→ DATA ROWS:
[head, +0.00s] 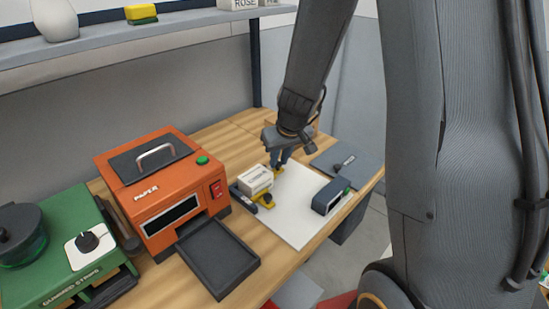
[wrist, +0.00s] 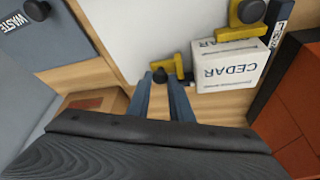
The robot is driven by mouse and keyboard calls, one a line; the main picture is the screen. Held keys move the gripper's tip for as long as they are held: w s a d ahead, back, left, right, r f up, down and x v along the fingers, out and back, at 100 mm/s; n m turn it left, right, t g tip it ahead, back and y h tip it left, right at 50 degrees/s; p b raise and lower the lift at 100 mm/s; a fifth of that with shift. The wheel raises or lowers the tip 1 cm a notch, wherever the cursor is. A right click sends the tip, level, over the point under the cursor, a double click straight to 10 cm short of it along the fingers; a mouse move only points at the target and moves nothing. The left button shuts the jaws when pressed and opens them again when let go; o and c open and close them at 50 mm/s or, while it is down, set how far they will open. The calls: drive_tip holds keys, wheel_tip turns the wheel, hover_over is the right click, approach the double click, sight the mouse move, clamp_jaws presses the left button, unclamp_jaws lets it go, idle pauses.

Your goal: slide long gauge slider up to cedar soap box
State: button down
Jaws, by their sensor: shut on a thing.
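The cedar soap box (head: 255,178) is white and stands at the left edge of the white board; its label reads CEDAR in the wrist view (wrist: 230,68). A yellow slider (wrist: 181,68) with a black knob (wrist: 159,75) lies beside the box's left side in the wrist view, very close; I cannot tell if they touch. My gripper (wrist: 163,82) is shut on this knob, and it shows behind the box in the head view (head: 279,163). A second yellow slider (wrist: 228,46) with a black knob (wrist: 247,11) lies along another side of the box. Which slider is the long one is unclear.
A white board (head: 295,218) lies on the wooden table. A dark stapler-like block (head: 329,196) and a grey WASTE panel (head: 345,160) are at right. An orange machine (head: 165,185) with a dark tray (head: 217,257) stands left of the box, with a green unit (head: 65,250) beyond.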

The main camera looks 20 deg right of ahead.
* * *
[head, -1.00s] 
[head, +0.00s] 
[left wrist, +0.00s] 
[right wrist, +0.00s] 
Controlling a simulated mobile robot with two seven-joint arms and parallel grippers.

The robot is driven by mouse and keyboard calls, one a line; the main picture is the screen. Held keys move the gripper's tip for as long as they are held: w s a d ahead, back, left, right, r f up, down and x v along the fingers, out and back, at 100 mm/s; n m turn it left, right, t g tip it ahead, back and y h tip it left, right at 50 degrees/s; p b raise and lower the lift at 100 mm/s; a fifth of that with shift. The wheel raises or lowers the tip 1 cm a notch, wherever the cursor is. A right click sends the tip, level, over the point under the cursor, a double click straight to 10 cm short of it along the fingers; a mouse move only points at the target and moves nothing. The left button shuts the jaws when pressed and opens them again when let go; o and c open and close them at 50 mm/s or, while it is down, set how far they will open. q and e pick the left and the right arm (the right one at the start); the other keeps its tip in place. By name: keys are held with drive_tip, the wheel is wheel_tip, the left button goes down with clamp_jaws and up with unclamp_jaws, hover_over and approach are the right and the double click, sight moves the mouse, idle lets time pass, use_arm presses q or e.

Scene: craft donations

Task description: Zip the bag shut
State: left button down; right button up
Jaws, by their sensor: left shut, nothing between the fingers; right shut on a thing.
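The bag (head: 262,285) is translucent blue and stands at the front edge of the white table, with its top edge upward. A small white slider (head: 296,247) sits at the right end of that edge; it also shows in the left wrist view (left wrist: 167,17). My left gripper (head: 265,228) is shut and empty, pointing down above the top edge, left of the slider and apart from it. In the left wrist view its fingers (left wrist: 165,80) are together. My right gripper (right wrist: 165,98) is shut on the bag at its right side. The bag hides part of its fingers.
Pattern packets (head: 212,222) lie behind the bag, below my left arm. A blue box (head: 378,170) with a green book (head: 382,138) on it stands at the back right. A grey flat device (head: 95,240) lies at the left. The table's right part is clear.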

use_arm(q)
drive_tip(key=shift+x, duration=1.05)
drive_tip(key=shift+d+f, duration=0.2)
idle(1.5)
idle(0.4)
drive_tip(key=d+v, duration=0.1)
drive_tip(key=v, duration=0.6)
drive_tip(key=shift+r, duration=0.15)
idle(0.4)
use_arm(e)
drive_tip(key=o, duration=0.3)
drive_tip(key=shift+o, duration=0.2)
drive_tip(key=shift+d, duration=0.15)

→ TO BE DONE: From the records above, repeat exactly the lines from the one with "go, idle pauses." through the one with "State: button down", both included.

→ ANSWER TO THIS TASK:
The robot is driven by mouse and keyboard calls, one a line; the main picture is the screen. Held keys move the gripper's tip for as long as they are held: w s a d ahead, back, left, right, r f up, down and x v along the fingers, out and back, at 100 mm/s; n m turn it left, right, t g tip it ahead, back and y h tip it left, right at 50 degrees/s; p b raise and lower the lift at 100 mm/s; a fifth of that with shift. The wheel raises or lowers the tip 1 cm a notch, wherever the cursor is. A right click sends the tip, level, over the point under the cursor, a double click straight to 10 cm short of it along the fingers; a mouse move only points at the target and moves nothing. The left button shuts the jaws when pressed and opens them again when let go; o and c open and close them at 50 mm/s or, while it is down, set how far they will open. The calls: drive_tip holds keys, wheel_tip turns the wheel, hover_over is the right click, approach the double click, sight the mouse move, clamp_jaws presses the left button, unclamp_jaws lets it go, idle pauses.

Your goal: slide long gauge slider up to cedar soap box
State: button down

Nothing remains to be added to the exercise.